Subway terminal seen from The High Line

Subway terminal seen from The High Line

Week 4
Coney Island, lots of book editing, Kenka Japanese in East Village with Joe (the end of the mashup video below is Emma failing at the fairy floss machine there), Broadway Book of Mormon (excellent), Ess-a-Bagel, Jim Henson exhibition at Queens’ Museum of the Moving Image, Queens food tour consisting of slice pizza and shawarma, kayaking by the Brooklyn Bridge, Museum of Modern Art part II, epic East Village pub crawl with Paul and Stephanie, ate terrible pretzel off street cart when hungover, regretted this, Kramer’s Seinfeld Tour (yes, Kramer was based on Larry David’s actual neighbour, who cashed in and now does an amazing behind the scenes of Seinfeld tour); Broadway The Lion King, Prospect Park part III.
Last hurrah: back to Peppino’s Pizza for a third time, for what the staff there now know as the “drunk Australian special”.

Spiderman takes a moment to call his folks on Coney Island, a place as grungy and weird as we could have hoped for.

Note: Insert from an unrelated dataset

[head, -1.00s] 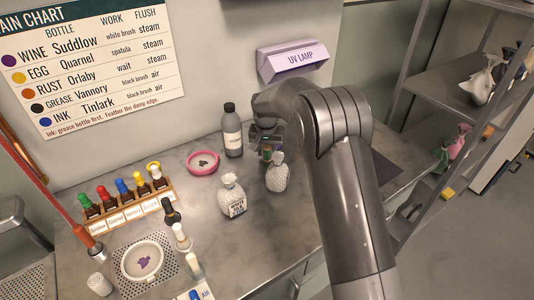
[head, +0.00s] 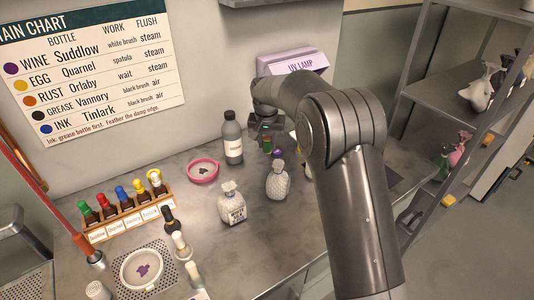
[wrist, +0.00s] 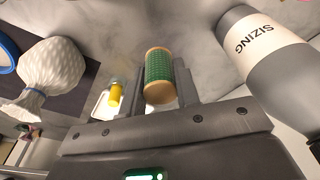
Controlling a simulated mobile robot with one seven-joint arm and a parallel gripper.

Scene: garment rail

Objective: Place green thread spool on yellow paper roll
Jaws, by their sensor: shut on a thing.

Spiderman clocks off to call his folks on Coney Island, as grungy and weird a place as we hoped.

What we’re reading
Em: On Writing, Stephen King; Wet Magic, E. Nesbit; Mating in Captivity, Esther Perel
StuMo: The Stand, Stephen King

What we’re listening to
Music: The Gospel Album, Geoffrey Gurrumul Yunupingu (RIP)
Aladdin and Little Mermaid soundtracks by Alan Menken
Harry Potter and the Chamber of Secrets 
read by Jim Dale

What we’re watching
Whatever Happened to Baby Jane? Excellent 1962 horror movie. Well worth it.